_TASK STATEMENT_.
Your task is to gather the lines below that hold the string "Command".

[Entries from a robot dataset]
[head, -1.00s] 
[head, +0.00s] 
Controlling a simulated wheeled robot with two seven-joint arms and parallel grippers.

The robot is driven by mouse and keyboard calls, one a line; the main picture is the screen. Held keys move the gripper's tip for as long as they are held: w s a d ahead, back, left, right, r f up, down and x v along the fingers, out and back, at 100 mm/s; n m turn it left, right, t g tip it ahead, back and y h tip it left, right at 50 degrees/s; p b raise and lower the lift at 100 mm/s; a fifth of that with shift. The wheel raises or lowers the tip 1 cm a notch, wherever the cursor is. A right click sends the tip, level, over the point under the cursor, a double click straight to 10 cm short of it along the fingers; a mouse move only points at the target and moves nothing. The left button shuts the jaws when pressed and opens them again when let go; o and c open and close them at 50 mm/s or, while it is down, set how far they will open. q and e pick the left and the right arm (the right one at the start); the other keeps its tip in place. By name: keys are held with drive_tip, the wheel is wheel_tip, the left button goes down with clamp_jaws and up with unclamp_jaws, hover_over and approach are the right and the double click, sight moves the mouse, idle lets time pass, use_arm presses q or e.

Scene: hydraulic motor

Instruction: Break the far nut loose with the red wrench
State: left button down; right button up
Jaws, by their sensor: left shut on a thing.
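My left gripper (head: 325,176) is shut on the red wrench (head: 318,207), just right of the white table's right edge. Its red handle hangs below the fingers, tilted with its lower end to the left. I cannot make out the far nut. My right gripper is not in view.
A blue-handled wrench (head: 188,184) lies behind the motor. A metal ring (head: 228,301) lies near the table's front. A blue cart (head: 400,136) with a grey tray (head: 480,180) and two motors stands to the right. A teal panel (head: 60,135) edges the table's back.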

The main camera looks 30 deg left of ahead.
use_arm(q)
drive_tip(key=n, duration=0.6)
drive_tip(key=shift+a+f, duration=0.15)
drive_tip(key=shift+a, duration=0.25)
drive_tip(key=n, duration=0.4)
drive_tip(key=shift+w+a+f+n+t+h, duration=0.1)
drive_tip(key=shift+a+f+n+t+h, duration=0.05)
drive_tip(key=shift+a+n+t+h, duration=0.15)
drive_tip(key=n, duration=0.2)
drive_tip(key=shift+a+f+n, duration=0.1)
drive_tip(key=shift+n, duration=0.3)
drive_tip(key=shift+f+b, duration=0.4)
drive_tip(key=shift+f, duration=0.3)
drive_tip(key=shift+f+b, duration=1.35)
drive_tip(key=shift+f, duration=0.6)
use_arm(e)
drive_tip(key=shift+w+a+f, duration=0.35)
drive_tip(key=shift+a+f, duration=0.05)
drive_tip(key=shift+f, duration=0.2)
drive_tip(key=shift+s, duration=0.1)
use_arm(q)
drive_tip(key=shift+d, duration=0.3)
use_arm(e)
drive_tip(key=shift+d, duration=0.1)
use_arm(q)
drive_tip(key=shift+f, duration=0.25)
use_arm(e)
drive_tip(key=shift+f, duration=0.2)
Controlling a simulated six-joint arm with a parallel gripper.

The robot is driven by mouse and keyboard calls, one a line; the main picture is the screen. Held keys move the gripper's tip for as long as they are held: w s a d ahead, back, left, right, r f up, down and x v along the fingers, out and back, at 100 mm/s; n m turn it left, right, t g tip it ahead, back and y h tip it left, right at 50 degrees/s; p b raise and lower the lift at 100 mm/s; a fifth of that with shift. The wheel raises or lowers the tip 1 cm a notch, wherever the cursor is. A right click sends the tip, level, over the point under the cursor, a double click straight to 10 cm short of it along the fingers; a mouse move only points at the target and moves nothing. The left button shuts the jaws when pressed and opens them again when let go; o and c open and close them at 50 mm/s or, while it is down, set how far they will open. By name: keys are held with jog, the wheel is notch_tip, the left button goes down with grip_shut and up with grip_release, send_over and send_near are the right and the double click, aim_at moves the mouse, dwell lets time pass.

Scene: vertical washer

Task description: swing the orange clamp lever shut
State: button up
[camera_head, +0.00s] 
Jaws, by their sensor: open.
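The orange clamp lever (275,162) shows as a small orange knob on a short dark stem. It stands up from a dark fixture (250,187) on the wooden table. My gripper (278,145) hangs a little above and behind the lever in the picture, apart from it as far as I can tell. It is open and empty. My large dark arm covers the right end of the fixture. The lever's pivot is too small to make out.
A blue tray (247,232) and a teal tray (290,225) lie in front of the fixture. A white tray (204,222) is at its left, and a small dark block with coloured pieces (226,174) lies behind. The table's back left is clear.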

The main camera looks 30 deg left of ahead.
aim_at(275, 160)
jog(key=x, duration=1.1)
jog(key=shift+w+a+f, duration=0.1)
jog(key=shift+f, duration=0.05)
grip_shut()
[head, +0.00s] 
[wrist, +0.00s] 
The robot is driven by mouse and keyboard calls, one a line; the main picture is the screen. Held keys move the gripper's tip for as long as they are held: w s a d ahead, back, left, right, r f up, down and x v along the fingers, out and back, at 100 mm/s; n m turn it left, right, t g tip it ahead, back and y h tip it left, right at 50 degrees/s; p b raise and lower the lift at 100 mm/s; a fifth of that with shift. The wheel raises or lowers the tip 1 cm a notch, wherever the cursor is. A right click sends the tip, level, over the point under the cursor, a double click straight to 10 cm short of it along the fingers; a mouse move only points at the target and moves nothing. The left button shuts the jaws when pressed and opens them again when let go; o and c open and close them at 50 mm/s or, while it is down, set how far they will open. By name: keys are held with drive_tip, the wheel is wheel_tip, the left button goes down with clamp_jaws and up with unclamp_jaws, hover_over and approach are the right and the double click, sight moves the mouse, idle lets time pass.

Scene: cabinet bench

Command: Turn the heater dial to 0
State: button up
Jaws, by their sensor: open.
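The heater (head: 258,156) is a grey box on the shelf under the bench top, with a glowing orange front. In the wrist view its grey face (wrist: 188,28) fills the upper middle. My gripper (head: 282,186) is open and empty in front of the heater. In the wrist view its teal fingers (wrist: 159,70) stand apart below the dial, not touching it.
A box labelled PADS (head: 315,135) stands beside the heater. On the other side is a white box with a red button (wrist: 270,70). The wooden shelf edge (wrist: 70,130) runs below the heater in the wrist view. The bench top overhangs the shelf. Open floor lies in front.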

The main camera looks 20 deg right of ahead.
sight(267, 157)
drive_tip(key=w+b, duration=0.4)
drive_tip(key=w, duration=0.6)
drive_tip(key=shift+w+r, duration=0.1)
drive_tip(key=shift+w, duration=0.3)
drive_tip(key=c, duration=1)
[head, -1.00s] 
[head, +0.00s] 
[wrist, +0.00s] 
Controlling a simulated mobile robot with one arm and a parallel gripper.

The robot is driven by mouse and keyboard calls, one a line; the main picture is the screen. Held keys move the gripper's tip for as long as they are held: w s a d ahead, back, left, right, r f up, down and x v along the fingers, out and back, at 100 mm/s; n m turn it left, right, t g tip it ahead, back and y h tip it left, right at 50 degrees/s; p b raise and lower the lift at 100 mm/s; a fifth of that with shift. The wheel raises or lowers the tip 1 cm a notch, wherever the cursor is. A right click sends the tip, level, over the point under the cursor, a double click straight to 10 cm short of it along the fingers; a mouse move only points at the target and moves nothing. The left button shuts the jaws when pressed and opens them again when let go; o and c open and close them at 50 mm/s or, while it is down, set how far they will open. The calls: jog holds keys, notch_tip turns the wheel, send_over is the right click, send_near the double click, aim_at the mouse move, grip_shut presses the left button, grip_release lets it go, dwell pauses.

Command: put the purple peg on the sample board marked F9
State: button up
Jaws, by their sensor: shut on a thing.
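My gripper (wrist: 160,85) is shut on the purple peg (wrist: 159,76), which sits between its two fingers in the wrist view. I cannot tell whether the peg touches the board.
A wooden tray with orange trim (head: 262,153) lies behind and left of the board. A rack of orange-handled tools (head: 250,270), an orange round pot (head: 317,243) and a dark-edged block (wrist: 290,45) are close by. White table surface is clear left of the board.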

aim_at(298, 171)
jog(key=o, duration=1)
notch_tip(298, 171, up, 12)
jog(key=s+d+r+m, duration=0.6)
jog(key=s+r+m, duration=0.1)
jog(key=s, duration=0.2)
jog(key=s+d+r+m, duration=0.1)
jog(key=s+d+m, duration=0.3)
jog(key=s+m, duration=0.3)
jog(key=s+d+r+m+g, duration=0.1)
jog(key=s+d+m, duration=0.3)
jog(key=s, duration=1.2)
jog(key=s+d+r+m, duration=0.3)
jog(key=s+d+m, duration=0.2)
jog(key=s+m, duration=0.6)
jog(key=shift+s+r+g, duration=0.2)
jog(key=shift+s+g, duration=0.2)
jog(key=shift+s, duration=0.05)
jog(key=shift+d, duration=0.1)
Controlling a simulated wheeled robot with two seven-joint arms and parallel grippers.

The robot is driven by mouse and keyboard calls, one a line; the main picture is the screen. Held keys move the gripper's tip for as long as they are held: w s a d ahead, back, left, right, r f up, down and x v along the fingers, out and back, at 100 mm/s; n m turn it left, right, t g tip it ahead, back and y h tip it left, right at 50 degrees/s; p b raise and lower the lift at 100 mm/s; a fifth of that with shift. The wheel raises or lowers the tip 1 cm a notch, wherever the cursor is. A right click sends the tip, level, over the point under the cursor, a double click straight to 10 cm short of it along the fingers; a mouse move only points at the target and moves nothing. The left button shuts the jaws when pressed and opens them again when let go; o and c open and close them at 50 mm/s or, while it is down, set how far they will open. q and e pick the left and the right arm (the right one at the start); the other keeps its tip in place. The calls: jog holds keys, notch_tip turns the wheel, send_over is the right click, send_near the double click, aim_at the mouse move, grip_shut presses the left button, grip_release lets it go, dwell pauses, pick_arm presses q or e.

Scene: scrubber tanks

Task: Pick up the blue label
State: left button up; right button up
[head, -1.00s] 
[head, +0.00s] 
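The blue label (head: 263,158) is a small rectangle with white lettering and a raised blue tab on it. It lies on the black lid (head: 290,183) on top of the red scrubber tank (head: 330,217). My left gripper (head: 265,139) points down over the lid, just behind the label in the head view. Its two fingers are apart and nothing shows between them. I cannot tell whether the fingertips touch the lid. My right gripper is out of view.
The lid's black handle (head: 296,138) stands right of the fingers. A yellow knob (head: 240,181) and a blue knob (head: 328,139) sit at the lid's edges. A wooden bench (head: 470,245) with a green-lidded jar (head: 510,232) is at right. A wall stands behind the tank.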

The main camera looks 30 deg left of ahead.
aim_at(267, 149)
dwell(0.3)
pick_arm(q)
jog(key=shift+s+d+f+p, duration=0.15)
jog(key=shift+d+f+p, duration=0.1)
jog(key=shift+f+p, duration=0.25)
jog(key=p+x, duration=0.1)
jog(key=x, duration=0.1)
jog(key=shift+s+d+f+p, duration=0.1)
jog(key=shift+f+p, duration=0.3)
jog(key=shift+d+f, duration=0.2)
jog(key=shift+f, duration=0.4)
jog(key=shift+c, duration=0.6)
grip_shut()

_RESPONSE TO THE EXERCISE_.
Command: Turn the heater dial to 0
Command: put the purple peg on the sample board marked F9

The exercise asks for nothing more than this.